Perhaps in my college this will be operated upon as a post-colonial mindset, but to me it seemed perfectly rational. While I beg to differ with proclamations stating English as the ‘language of the future’ or the ‘language of progress and development’, I also acknowledge that in a world fast becoming a global village, this generation, this new millennium’s brood, has every right to have the freedom of choice over their identity, or as much as possible in this world where we all emerge with pre-conditioned identities. Gandhi only wanted his windows open, to let the breeze of other cultures permeate his home, yet he could hardly have pictured the coming storm of globalization, with its wild and uprooting ferocity. I wonder sometimes what great treasures have already been swept away from my house by this restless storm.

This new storm banged open the door of my mind, and I spent my time pondering over this uncanny battle of the individual versus the power of globalization, with the wreckage of tradition hinged to the frame of identity. It was simply inconclusive, I concluded, but remained restless all the same.
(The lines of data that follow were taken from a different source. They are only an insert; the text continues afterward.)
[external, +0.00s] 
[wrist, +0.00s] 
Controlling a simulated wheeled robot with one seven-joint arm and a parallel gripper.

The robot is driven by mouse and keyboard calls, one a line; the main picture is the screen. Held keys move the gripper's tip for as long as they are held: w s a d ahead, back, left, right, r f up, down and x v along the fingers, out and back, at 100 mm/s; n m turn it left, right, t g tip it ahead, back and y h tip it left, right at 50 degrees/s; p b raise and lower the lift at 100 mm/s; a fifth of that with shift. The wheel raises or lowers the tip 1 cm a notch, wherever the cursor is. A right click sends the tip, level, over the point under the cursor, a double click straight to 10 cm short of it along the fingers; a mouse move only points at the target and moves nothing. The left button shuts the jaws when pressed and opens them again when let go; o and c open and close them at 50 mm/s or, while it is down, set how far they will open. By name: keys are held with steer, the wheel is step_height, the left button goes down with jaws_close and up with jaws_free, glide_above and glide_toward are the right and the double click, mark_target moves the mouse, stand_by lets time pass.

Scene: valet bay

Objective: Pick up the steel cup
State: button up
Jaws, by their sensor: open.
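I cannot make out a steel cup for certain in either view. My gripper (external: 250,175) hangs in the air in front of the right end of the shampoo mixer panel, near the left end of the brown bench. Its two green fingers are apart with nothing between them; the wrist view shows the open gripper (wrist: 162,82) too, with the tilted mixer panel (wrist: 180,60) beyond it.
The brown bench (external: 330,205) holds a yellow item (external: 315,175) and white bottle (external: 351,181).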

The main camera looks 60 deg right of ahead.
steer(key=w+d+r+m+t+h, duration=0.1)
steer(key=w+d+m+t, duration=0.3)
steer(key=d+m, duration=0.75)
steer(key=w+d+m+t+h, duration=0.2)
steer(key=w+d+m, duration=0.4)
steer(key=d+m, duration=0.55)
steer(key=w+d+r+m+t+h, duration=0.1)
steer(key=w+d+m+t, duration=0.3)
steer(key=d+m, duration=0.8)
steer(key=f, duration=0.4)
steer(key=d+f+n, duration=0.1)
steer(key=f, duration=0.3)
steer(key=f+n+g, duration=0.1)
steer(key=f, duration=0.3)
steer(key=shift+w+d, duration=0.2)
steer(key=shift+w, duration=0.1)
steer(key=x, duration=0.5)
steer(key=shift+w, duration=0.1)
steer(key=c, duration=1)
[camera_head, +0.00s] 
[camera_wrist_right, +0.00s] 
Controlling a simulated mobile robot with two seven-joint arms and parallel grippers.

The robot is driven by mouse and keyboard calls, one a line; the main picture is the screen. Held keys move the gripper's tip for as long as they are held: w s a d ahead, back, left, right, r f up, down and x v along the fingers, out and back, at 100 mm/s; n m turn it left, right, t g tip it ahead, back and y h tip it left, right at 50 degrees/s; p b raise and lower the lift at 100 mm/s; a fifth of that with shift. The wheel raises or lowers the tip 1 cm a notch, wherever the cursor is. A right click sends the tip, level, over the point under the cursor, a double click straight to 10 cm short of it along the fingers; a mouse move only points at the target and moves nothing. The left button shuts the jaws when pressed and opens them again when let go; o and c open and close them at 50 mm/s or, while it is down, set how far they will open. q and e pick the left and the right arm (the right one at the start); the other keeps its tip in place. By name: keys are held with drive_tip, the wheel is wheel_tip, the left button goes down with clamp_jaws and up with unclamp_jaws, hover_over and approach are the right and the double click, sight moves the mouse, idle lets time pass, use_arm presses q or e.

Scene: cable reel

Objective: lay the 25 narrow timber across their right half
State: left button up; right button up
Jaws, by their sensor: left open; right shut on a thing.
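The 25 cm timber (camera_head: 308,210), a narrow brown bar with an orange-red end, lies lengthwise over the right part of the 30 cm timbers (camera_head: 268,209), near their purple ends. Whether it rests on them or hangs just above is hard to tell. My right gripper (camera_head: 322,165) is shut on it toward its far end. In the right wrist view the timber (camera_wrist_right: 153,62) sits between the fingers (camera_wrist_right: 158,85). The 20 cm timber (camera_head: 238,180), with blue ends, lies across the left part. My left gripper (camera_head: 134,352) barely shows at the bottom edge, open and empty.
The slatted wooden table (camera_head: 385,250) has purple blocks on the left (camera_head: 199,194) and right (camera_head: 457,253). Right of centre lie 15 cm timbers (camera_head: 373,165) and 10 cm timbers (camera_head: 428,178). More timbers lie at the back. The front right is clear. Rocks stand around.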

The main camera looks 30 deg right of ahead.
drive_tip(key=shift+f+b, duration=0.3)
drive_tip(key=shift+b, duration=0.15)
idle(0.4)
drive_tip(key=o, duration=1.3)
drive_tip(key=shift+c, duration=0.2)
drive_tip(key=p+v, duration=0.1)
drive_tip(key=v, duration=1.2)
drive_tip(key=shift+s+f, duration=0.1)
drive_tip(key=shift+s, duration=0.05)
The spiders in my room, largely unaware of my existence, captivated me with their endless weaving and the endless traditions attached to them. The same Japanese also believed that seeing a spider in the morning signaled the beginning of a romance. I see them every morning, and regret the romances I missed for my earlier ignorance. Perhaps I was in some such mood when I heard my cousin, who wanted to marry a Punjabi Sikh girl, against, as his mother claimed, all family traditions, saying, shortly before his grand wedding, “Ma, traditions aren’t simply followed; sometimes traditions are made.”